On 17 March 2018, the 13th National People's Congress of the People's Republic of China approved a restructuring plan proposed by the State Council (China's cabinet), which includes organisational and responsibility changes for organs of the State Intellectual Property Office (SIPO). The proposed restructuring of SIPO is considered to be a crucial step towards judicial IP reform in China, which was listed as one of the top priorities by President Xi Jinping last summer at the National Financial Work Conference. During the conference President Xi called on national authorities to enhance IP legislation, improve the quality and efficiency of examinations, and to accelerate the creation of IP protection regimes particularly for burgeoning fields of technology.

The main objective of the reorganisation is to strengthen and harmonise the management and enforcement of patent and trade mark rights by having them overseen by a single authority. One of the most significant changes resulting from the amendments to the Chinese Constitution is that SIPO will no longer directly report to the State Council. Instead, it will be a subordinate agency to a newly established State Market Regulatory Administration (SMRA), which integrates functions previously shared among separate IP administrative organs as well as and the role of supervising food and drug safety and the quality of industrial products. SMRA will also undertake competition policy responsibilities, which was previously apportioned across several different government departments.

According to the approved plan, SIPO will be playing an advisory role to a number of enforcement teams set up under SMRA, while retaining the responsibilities to prosecute and grant patent applications (including handling pre-grant proceedings and post-grant invalidation proceedings). Additionally, SIPO will take over examination and registration of trade marks and absorbing the functions of administering geographical indicators of product origin respectively from the State Administration for Industry & Commerce (SAIC) and the General Administration of Quality Supervision, Inspection and Quarantine (AQSIQ). The SAIC will be disbanded, and as a result its subordinates China Trademark Office (CTMO) and Trademark Review and Adjudicative Board (TRAB) will also cease to exist, with their duties to be assumed by SIPO or other branches of SMRA. The National Copyright Administration of China (NCAC) will remain a separate body, however, reporting directly to the Propaganda Department (also known as the Publicity Department) of the Chinese Communist Party.
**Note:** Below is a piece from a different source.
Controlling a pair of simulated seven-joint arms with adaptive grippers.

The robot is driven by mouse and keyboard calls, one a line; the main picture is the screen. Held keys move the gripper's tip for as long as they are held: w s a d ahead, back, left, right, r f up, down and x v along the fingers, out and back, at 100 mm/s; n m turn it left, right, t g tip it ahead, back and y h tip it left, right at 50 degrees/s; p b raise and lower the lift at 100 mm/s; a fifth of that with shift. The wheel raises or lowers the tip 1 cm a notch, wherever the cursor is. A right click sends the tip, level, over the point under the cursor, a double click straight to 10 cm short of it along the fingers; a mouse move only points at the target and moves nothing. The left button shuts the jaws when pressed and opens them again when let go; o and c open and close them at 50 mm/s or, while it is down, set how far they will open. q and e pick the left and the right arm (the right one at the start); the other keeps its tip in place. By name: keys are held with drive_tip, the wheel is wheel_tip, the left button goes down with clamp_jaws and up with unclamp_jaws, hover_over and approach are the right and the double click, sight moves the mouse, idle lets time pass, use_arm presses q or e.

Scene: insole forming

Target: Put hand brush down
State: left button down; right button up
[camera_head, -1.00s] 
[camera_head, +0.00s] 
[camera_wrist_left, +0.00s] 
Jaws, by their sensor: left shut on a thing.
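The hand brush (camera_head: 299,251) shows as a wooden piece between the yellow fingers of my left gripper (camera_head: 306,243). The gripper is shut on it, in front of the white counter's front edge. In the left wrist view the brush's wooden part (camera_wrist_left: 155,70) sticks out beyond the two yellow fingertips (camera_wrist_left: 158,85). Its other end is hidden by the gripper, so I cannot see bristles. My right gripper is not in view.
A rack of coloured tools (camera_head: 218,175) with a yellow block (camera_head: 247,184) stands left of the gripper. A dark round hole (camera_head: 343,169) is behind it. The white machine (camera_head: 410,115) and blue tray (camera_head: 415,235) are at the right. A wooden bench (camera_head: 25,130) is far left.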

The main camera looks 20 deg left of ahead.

It is reportedly expected that the consolidation of governmental resource will advance IP rights enforcement in particular, as overlapping enforcement can be streamlined by eliminating unnecessary duplicated tasks (for example in the event a company infringes both patent and trade mark rights at the same time). China's reorganisation of its IP bureaus also appears to be a bid to conform to the structure adopted in other foreign jurisdictions where patent and trade mark affairs are managed by a single governmental IP agency, such as at the United States Patent and Trademark Office (USPTO), Intellectual Property Office of the United Kingdom (UKIPO), the Japan Patent Office (JPO), and Korean Intellectual Property Office (KIPO). The changes therefore will not only help build a more efficient regulatory system, but also facilitate international liaison with other major IP offices.

Given the extent of the proposed reform, it is currently unclear how long implementation will take, but we can be certain that China fully understands the importance of IP in promoting entrepreneurship and innovation both domestically and internationally, and the government is making substantial progress in positioning itself as a serious player in the international stage in terms of IP enforcement.